Herannya ulama-ulama kontemporer saat ini [26] malah membolehkan mengucapkan selamat Natal. Alasan mereka berdasar pada surat Al Mumtahanah ayat 8. Sungguh, pendapat ini adalah pendapat yang ’nyleneh’ dan telah menyelisihi kesepakatan para ulama. Pendapat ini muncul karena tidak bisa membedakan antara berbuat ihsan (berlaku baik) dan wala’ (loyal). Padahal para ulama katakan bahwa kedua hal tersebut adalah berbeda sebagaimana telah kami utarakan sebelumnya.
Pendapat ini juga sungguh aneh karena telah menyelisihi kesepakatan para ulama (ijma’). Sungguh celaka jika kesepakatan para ulama itu diselisihi. Padahal Allah Ta’ala berfirman,
“Dan barangsiapa yang menentang Rasul sesudah jelas kebenaran baginya, dan mengikuti jalan yang bukan jalan orang-orang mu'min, Kami biarkan ia leluasa terhadap kesesatan yang telah dikuasainya itu dan Kami masukkan ia ke dalam Jahannam, dan Jahannam itu seburuk-buruk tempat kembali.” (QS. An Nisa’ [4] : 115).

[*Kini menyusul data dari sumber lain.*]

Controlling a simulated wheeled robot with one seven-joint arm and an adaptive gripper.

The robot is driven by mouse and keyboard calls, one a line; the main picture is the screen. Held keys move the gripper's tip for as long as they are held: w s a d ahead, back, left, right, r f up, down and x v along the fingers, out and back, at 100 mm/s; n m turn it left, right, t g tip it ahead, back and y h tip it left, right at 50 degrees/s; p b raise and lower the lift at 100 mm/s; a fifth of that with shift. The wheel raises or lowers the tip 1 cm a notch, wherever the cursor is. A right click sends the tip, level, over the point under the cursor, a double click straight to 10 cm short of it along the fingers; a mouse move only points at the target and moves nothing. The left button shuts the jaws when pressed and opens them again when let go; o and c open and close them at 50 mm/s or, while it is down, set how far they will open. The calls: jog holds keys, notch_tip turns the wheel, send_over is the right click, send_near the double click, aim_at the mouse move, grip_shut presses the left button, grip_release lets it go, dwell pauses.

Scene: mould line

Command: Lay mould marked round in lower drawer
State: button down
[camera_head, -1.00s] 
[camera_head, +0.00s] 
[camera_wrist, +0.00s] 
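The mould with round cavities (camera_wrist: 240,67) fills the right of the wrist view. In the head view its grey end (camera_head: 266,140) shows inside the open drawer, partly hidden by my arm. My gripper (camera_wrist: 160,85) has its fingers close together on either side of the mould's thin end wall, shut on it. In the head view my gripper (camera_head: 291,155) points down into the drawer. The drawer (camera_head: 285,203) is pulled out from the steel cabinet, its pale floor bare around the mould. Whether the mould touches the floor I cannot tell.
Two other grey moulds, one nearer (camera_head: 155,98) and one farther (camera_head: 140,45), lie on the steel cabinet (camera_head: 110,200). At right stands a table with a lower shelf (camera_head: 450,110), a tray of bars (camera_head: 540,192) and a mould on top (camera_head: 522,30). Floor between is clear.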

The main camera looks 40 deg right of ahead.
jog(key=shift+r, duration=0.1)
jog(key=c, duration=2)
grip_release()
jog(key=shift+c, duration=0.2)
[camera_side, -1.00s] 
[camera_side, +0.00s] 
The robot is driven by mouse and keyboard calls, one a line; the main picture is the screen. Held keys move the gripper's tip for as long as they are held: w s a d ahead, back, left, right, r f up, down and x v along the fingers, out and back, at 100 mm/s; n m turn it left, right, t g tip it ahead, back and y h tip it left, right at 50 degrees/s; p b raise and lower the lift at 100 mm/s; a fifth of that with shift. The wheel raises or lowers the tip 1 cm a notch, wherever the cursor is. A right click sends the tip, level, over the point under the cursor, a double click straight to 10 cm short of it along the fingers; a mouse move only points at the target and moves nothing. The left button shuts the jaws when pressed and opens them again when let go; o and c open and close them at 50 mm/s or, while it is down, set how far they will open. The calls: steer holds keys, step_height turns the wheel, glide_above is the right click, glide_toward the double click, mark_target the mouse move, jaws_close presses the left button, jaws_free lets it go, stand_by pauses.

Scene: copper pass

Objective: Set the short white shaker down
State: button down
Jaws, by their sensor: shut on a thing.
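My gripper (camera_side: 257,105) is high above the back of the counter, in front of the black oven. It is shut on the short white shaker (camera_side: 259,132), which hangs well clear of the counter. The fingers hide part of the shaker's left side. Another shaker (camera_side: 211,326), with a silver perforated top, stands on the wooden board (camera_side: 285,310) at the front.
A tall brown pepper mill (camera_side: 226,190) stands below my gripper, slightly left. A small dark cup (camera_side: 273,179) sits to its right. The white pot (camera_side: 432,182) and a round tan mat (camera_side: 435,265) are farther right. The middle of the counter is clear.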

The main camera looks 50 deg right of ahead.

Jalan orang-orang mukmin inilah ijma’ (kesepakatan) mereka. Dari sini, kami merasa aneh jika dikatakan bahwa mengucapkan selamat natal pada orang nashrani dianggap sebagai masalah khilafiyah (beda pendapat). Padahal sejak masa silam, para ulama telah sepakat (berijma’) tidak dibolehkan mengucapkan selamat pada perayaan non muslim. Baru belakangan ini dimunculkan pendapat yang aneh dari Yusuf Qardhawi, cs. Siapakah ulama salaf yang sependapat dengan beliau dalam masalah ini?Padahal sudah dinukil ijma’ (kata sepakat) dari para ulama tentang haramnya hal ini.
Hujjah terakhir yang kami sampaikan, adakah ulama salaf di masa silam yang menganggap bahwa mengucapkan selamat pada perayaan non muslim termasuk bentuk berbuat baik (ihsan) dan dibolehkan, padahal acara-acara semacam natalan dan perayaan non muslim sudah ada sejak masa silam?! Di antara latar belakangnya karena tidak memahami surat Mumtahanah ayat 8 dengan benar. Tidak memahami manakah bentuk ihsan (berbuat baik) dan bentuk wala’ (loyal). Dan sudah kami utarakan bahwa mengucapkan selamat pada perayaan non muslim termasuk bentuk wala’ dan diharamkan berdasarkan kesepakatan para ulama (ijma’). Dan namanya ijma’ tidak pernah lepas dari dari Al Qur’an dan As Sunnah sebagaimana seringkali diutarakan oleh para ulama. Hanya Allah yang memberi taufik.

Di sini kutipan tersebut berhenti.